**Material to process**
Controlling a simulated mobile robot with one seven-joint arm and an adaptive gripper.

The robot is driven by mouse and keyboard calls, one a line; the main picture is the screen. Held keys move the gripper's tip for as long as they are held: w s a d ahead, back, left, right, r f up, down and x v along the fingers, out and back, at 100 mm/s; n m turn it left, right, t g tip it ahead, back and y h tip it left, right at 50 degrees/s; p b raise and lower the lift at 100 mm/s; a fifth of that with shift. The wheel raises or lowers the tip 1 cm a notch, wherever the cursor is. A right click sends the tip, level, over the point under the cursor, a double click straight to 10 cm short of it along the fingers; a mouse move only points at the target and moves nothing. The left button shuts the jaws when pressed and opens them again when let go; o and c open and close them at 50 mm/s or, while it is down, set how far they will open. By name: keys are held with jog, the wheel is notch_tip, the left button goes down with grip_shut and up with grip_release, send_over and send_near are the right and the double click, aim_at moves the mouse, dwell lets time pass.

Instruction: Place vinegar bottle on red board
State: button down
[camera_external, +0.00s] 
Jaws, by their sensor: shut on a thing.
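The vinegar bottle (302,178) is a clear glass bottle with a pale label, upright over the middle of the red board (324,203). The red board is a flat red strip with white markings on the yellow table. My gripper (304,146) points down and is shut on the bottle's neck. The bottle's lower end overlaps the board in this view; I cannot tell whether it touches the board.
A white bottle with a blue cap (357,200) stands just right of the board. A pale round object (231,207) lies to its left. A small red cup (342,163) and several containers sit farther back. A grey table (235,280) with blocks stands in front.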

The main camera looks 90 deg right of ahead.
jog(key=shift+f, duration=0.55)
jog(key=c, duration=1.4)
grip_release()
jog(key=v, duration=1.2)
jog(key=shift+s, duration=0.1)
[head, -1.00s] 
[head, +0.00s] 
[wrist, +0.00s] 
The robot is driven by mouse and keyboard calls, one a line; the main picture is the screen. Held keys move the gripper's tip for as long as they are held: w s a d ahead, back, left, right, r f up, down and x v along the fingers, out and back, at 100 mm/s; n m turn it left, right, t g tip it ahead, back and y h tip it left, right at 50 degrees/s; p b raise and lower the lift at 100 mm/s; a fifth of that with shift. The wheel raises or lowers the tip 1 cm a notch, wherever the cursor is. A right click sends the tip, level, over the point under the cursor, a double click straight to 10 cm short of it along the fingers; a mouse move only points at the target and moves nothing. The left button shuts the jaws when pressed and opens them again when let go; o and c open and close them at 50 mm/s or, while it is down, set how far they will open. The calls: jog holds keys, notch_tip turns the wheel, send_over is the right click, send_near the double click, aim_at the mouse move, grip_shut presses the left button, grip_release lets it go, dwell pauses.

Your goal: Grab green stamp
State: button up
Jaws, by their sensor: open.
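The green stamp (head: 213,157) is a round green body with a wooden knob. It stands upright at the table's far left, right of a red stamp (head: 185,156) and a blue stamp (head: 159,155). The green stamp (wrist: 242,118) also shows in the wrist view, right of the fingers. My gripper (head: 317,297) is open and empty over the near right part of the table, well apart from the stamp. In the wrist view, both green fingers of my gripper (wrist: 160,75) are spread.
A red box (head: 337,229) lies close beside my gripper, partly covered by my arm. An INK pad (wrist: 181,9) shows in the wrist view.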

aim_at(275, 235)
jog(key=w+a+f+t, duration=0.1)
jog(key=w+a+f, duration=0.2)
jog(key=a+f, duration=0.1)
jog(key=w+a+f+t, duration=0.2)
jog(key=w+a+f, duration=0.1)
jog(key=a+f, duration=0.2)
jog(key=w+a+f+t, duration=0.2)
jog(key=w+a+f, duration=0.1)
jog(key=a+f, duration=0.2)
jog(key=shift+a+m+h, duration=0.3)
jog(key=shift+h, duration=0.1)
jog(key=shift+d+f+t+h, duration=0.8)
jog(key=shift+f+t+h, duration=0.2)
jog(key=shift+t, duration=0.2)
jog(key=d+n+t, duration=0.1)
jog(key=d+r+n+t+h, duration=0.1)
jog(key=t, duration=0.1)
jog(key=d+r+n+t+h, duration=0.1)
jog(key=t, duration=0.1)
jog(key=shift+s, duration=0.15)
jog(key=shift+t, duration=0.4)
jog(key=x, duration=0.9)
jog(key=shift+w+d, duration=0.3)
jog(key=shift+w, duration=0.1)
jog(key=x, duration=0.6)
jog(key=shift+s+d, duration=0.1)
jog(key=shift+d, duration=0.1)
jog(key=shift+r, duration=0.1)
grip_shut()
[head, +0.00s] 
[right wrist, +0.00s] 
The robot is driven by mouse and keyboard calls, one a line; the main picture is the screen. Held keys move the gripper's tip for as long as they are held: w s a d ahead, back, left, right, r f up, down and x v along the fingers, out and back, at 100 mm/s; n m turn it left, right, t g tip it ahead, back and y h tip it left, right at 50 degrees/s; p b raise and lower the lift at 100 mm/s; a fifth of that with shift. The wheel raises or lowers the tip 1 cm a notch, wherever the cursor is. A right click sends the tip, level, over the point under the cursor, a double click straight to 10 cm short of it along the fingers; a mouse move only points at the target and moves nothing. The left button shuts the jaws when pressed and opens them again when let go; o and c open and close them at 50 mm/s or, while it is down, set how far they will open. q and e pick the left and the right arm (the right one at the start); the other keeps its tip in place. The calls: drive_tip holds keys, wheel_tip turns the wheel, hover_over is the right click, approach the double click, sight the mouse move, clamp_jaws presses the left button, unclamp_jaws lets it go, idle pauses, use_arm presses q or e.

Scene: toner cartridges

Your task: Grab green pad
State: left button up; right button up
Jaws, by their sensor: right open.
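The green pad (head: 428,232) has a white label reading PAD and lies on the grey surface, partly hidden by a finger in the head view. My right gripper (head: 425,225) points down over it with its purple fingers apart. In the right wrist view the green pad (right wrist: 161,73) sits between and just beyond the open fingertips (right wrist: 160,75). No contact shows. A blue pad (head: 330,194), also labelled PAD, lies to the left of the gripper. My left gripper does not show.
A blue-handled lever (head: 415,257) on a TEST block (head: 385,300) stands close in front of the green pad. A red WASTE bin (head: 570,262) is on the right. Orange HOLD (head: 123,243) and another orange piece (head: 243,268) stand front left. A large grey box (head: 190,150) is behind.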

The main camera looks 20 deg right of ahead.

**Written instruction**
Hand back the material above in full, exactly as written.

**Completed task**
Controlling a simulated mobile robot with one seven-joint arm and an adaptive gripper.

The robot is driven by mouse and keyboard calls, one a line; the main picture is the screen. Held keys move the gripper's tip for as long as they are held: w s a d ahead, back, left, right, r f up, down and x v along the fingers, out and back, at 100 mm/s; n m turn it left, right, t g tip it ahead, back and y h tip it left, right at 50 degrees/s; p b raise and lower the lift at 100 mm/s; a fifth of that with shift. The wheel raises or lowers the tip 1 cm a notch, wherever the cursor is. A right click sends the tip, level, over the point under the cursor, a double click straight to 10 cm short of it along the fingers; a mouse move only points at the target and moves nothing. The left button shuts the jaws when pressed and opens them again when let go; o and c open and close them at 50 mm/s or, while it is down, set how far they will open. By name: keys are held with jog, the wheel is notch_tip, the left button goes down with grip_shut and up with grip_release, send_over and send_near are the right and the double click, aim_at moves the mouse, dwell lets time pass.

Instruction: Place vinegar bottle on red board
State: button down
[camera_external, +0.00s] 
Jaws, by their sensor: shut on a thing.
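The vinegar bottle (302,178) is a clear glass bottle with a pale label, upright over the middle of the red board (324,203). The red board is a flat red strip with white markings on the yellow table. My gripper (304,146) points down and is shut on the bottle's neck. The bottle's lower end overlaps the board in this view; I cannot tell whether it touches the board.
A white bottle with a blue cap (357,200) stands just right of the board. A pale round object (231,207) lies to its left. A small red cup (342,163) and several containers sit farther back. A grey table (235,280) with blocks stands in front.

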The main camera looks 90 deg right of ahead.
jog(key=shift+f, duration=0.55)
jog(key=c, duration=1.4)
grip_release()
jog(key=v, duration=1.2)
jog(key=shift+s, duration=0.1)
[head, -1.00s] 
[head, +0.00s] 
[wrist, +0.00s] 
The robot is driven by mouse and keyboard calls, one a line; the main picture is the screen. Held keys move the gripper's tip for as long as they are held: w s a d ahead, back, left, right, r f up, down and x v along the fingers, out and back, at 100 mm/s; n m turn it left, right, t g tip it ahead, back and y h tip it left, right at 50 degrees/s; p b raise and lower the lift at 100 mm/s; a fifth of that with shift. The wheel raises or lowers the tip 1 cm a notch, wherever the cursor is. A right click sends the tip, level, over the point under the cursor, a double click straight to 10 cm short of it along the fingers; a mouse move only points at the target and moves nothing. The left button shuts the jaws when pressed and opens them again when let go; o and c open and close them at 50 mm/s or, while it is down, set how far they will open. The calls: jog holds keys, notch_tip turns the wheel, send_over is the right click, send_near the double click, aim_at the mouse move, grip_shut presses the left button, grip_release lets it go, dwell pauses.

Your goal: Grab green stamp
State: button up
Jaws, by their sensor: open.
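The green stamp (head: 213,157) is a round green body with a wooden knob. It stands upright at the table's far left, right of a red stamp (head: 185,156) and a blue stamp (head: 159,155). The green stamp (wrist: 242,118) also shows in the wrist view, right of the fingers. My gripper (head: 317,297) is open and empty over the near right part of the table, well apart from the stamp. In the wrist view, both green fingers of my gripper (wrist: 160,75) are spread.
A red box (head: 337,229) lies close beside my gripper, partly covered by my arm. An INK pad (wrist: 181,9) shows in the wrist view.

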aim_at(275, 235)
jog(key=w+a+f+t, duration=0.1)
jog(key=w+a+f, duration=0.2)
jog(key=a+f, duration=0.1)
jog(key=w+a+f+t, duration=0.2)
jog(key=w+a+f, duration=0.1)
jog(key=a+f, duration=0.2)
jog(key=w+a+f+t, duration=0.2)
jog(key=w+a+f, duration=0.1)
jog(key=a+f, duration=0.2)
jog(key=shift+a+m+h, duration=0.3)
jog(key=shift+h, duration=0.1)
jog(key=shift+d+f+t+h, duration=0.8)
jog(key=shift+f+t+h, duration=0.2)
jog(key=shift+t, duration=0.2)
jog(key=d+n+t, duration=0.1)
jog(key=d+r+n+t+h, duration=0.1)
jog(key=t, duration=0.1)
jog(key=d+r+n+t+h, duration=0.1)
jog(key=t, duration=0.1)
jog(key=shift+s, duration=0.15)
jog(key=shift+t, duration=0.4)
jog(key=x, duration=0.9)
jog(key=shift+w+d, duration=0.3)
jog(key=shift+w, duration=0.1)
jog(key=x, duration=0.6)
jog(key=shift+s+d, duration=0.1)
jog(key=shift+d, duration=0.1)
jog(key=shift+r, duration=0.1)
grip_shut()
[head, +0.00s] 
[right wrist, +0.00s] 
The robot is driven by mouse and keyboard calls, one a line; the main picture is the screen. Held keys move the gripper's tip for as long as they are held: w s a d ahead, back, left, right, r f up, down and x v along the fingers, out and back, at 100 mm/s; n m turn it left, right, t g tip it ahead, back and y h tip it left, right at 50 degrees/s; p b raise and lower the lift at 100 mm/s; a fifth of that with shift. The wheel raises or lowers the tip 1 cm a notch, wherever the cursor is. A right click sends the tip, level, over the point under the cursor, a double click straight to 10 cm short of it along the fingers; a mouse move only points at the target and moves nothing. The left button shuts the jaws when pressed and opens them again when let go; o and c open and close them at 50 mm/s or, while it is down, set how far they will open. q and e pick the left and the right arm (the right one at the start); the other keeps its tip in place. The calls: drive_tip holds keys, wheel_tip turns the wheel, hover_over is the right click, approach the double click, sight the mouse move, clamp_jaws presses the left button, unclamp_jaws lets it go, idle pauses, use_arm presses q or e.

Scene: toner cartridges

Your task: Grab green pad
State: left button up; right button up
Jaws, by their sensor: right open.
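The green pad (head: 428,232) has a white label reading PAD and lies on the grey surface, partly hidden by a finger in the head view. My right gripper (head: 425,225) points down over it with its purple fingers apart. In the right wrist view the green pad (right wrist: 161,73) sits between and just beyond the open fingertips (right wrist: 160,75). No contact shows. A blue pad (head: 330,194), also labelled PAD, lies to the left of the gripper. My left gripper does not show.
A blue-handled lever (head: 415,257) on a TEST block (head: 385,300) stands close in front of the green pad. A red WASTE bin (head: 570,262) is on the right. Orange HOLD (head: 123,243) and another orange piece (head: 243,268) stand front left. A large grey box (head: 190,150) is behind.

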The main camera looks 20 deg right of ahead.

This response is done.